The local prosecutor who ran the south Florida investigation calls it "successful." A federal drug enforcement official called it "illegal."
At one point, while it was underway, relations were so strained that the Dade County state attorney and the top area Drug Enforcement Administration official on the case were threatening each other with arrest.
The troubled joint investigation did lead to the arrest of scores of alleged drug smugglers this month, after its legality finally was sanctioned by the Justice Depeartment. But it is hardly an example of federal-state cooperation that authorities would like to cite as evidence of their attack on the growing drug trade in Florida.
The controversy centered on federal concerns that state investigators-who had infiltrated smuggling groups posing as crooked cops-were letting unacceptably large amounts of drugs be sold on the streets. DEA guidelines permit only-small, controlled amounts to be distributed.
Dade County State Attorney Janet Reno said in a recent phone conversation from Miami that she feels the federal animosity may have stemmed more from jealously that her office more from jealousy that her office was taking the lead in an innovatice investigation.
Federal authorities have been reluctant to discuss the controversy. "I'm not goint into the who struck John," said Charles F. C. Ruff, an associate deput attorney general familiar with the case.
Reno is less hesitant, perhaps because she was stung when DEA and Customs Service memos critical of her investigation were leaked to the St. Petersburg Times.
The Dade County "Sting" operation began mildly enough last summer, when Reno's colorful chief investigator, Martin Dardis, got a court-approved "bug" on a suspected cigarette smuggler.
The hidden mike collected enough information to confront the suspect, Ronald Braswell, and convince him to becom an informant.

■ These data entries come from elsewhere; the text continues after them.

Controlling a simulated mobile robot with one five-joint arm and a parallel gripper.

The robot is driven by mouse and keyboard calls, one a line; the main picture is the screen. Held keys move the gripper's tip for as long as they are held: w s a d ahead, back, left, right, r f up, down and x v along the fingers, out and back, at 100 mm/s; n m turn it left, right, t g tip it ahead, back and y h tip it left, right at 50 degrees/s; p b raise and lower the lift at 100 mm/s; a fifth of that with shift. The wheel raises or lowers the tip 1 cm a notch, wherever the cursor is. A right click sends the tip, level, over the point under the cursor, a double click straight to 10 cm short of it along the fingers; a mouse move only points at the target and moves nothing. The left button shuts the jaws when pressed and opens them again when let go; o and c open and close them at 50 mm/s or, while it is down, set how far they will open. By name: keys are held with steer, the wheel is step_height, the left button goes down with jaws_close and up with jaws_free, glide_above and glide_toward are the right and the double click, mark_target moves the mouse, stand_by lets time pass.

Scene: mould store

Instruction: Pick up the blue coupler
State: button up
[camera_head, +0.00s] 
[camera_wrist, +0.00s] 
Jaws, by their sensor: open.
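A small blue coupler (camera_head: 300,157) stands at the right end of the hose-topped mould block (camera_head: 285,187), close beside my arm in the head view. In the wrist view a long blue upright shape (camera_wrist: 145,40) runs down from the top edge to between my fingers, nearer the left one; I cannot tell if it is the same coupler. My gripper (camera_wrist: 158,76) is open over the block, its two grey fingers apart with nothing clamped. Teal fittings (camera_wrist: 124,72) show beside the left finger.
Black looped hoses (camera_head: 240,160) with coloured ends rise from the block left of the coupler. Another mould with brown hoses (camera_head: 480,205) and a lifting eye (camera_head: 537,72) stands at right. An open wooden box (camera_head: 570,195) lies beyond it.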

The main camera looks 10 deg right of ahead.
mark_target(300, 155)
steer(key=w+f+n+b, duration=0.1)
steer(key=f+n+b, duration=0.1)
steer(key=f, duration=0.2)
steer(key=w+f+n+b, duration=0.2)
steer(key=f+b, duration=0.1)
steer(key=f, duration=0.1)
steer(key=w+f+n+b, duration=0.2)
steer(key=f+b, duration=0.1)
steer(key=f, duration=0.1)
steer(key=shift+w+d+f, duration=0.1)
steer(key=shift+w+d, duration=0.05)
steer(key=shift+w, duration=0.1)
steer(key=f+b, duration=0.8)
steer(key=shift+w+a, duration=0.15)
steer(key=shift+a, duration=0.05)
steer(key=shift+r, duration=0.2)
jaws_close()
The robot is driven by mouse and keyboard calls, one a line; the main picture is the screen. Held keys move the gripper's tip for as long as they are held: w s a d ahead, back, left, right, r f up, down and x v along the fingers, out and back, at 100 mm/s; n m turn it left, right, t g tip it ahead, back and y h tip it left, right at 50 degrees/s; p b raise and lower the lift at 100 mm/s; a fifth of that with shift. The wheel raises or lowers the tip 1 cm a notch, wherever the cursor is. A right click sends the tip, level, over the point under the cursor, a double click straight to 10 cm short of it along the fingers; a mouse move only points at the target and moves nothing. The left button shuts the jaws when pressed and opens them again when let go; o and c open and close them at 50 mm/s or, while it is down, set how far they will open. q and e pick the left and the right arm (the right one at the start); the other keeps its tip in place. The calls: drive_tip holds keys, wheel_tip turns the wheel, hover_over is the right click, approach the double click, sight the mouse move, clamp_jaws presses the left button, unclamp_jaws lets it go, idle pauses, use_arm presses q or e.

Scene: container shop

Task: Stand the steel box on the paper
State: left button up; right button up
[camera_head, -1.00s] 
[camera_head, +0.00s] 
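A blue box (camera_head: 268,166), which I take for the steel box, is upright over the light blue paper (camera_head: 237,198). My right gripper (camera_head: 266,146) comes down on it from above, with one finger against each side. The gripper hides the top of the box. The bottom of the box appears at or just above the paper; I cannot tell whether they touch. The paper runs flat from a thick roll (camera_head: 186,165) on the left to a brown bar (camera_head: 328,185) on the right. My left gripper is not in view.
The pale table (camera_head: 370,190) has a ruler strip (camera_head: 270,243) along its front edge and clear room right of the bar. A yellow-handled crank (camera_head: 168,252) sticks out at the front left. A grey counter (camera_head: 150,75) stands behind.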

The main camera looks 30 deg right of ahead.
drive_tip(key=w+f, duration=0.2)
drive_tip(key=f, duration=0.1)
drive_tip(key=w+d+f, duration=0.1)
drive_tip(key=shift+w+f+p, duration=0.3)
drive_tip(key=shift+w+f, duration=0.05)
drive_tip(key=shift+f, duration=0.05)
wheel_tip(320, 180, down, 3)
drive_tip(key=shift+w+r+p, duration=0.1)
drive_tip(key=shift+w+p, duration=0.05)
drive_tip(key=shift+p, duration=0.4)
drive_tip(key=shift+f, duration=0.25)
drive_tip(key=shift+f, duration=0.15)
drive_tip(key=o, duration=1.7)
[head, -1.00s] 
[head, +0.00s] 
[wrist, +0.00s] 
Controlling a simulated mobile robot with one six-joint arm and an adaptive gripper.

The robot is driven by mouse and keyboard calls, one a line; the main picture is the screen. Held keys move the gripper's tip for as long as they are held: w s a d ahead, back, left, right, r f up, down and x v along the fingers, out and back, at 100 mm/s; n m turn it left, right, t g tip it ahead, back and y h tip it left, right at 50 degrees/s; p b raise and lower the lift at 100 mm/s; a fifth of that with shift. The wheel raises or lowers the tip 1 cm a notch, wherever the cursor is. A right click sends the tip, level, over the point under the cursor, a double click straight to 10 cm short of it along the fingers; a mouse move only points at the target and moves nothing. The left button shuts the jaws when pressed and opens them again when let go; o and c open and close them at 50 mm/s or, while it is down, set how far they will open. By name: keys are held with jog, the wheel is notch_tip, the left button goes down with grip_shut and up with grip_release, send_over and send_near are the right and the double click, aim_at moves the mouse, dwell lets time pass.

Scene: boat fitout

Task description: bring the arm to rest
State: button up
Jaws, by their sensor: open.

Other microphones and a videotape camera-the hallmark of most successful "sting" investigations-were installed in Braswell's office to record illegal transactions.
The investigation turned toward drug smuggling when Braswell started branching out. It was then that Dardis and another investigator, William Riley, got the idea of infiltrating the suspected drug rings, posing as policemen who would take bribes to provide the smugglerswith a safe airport.
Reno said she told federal authorities about the plan because the smugglers would be crossing state-indeed intenational-boundaries. "I was seeking a consensus to push what I saw as a golden opportunity," she said.
What she got was complaints. DEA and Custom Service locally criticized her investigators' scheme. So Reno took her case to Washington.
Philip B. Heymann, head of the criminal division at Justice, wouldn't approve the idea of letting drugs go to the streets. Thus, when a DC3 airplane loaded with marijuana headed into the supposedly safe airport guarded by Dardis and Riley on Dec. 18, a Customs helicopter was on its tail.
The resulting confusion almost destroyed the undercover operation and Dardis and Riley, according to Reno. Riley had to stop an armed smuggler from shoting down the helicopter, and the DC3 was waved off.
In the aftermath, Reno said, she got in a shouting match with regional DEA head Frederick A. Rodey. "He threatened to arrest my men. And I said, 'If you do, I'll arrest you for obstruction of justice,'" the local prosecutor recalled.
More meetings finally resulted in a Jan. 12 agreement by Justice approving the Reno operation.
Justice spokesman Terrence B. Adamson said diplomatically that there were "tensions and misunderstandings, but the operation was successful."
"Due to differences in approach and operating procedures, there were disagreements - sometimes strong - about how best to proceed," he acknowledged.
It finally was decided that the law enforcement benefits outweighed the risk of allowing drugs to be distributed, Adamson said. "We concluded that it was not illegal under the circumstances, though it was a departure from general practice."
Even with the blessing of Washington, a final coordinated state-federal operation degenerated into accusations. In late January, a planeload of marijuana and Quaalude pills landed at the safe field. But more than 80,000 pills were lost to the streets when federal agents following a suspect lost the trail.
Each side blamed the other for the mixup.
A final blunder came when other local authorities with a search warrant for the rest of the smuggled Quaaludes walked directly to the trunk of a car where Dardis had told them he'd hidden the pills.
While Reno and her staff were trying to prepared cases from the now-blown undercover operation, a reporter for the St. Petersburg Times came up with Customs and DEA memos critical of the operation.
In one, an aide to DEA chief Peter Bensinger, called the operation illegal. In another, Reno said, she was described as hysterical.
Reno now feels that the controversy has died down. "They [federal authorities] just didn't understand what we were trying to do," she said. "But this wasn't something off the wall. We didn't entrap anyone. It was carefully researced."
Reno admits she's concerned that defense lawyers will seek the critical federal memos in an attempt to show the drug "Sting" was illegal. But she said she believes the cases will stand up.